(Records from a data collection)
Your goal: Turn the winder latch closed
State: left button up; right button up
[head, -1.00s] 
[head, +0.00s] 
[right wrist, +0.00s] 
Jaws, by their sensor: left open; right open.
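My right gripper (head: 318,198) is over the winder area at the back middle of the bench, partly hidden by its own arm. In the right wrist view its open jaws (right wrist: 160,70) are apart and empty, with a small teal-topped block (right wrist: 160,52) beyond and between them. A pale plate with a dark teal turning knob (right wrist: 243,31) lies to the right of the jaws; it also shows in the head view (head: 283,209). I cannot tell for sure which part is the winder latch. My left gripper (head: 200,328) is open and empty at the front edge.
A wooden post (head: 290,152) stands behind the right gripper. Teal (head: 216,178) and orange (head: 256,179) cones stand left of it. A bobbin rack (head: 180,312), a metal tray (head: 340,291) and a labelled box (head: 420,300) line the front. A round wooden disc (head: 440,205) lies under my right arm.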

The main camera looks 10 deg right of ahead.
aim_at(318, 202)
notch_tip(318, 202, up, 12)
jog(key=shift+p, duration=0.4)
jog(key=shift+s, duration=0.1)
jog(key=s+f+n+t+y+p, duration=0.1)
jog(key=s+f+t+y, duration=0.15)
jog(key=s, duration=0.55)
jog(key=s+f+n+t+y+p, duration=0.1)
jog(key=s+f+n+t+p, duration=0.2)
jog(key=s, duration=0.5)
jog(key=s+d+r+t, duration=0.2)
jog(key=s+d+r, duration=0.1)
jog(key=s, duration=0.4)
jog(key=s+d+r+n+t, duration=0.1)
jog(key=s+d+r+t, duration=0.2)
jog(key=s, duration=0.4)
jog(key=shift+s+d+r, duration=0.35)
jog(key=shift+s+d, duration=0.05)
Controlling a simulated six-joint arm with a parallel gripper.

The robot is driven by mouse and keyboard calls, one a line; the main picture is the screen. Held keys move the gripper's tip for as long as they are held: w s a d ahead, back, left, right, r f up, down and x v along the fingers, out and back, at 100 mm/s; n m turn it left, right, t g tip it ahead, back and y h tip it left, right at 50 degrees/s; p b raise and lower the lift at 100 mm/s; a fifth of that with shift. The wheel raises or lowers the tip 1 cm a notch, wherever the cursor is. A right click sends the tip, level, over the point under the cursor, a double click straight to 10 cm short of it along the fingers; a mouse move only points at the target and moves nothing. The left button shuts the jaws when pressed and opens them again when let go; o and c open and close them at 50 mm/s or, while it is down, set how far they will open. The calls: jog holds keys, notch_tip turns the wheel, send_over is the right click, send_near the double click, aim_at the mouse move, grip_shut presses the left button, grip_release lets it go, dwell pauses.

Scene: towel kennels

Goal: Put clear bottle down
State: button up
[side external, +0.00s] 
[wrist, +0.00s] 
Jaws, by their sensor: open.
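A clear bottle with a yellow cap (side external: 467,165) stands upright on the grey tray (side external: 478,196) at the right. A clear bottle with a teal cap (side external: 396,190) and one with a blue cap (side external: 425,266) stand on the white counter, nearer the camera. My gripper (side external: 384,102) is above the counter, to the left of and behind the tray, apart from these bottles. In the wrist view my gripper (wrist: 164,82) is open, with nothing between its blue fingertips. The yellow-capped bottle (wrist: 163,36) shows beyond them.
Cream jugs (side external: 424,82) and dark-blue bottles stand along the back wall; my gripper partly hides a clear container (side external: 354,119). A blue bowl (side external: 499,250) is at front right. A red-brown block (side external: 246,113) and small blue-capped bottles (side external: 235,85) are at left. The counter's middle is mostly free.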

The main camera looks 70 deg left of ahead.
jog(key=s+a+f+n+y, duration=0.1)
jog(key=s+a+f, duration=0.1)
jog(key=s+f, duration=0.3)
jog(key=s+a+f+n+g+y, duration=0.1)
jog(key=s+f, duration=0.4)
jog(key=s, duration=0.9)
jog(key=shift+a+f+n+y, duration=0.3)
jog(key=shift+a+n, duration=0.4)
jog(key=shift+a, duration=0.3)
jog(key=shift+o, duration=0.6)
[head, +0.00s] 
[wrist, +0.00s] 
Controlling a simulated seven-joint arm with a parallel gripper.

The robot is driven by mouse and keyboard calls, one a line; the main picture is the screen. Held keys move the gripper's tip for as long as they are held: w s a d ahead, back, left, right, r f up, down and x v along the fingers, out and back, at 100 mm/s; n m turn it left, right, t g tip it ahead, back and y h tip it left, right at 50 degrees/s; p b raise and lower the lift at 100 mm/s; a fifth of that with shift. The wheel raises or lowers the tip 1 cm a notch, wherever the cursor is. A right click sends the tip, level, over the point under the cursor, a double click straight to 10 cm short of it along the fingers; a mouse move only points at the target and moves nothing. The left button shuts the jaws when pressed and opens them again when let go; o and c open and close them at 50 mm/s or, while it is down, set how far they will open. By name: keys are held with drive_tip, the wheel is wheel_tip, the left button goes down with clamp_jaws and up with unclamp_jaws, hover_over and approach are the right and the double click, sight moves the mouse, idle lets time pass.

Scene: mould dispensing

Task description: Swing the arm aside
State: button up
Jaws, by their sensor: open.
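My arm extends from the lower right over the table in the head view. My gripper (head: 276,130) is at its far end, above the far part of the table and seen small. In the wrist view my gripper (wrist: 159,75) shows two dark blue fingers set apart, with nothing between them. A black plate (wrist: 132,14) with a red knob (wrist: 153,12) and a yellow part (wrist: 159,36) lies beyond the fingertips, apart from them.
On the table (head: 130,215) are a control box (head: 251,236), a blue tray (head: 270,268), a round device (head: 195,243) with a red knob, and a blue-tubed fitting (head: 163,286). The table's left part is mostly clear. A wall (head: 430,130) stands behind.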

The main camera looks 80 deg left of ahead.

• **What to do**: Which lines above contain "joint"? Show each of them.

• **Expected answer**:
Controlling a simulated six-joint arm with a parallel gripper.
Controlling a simulated seven-joint arm with a parallel gripper.

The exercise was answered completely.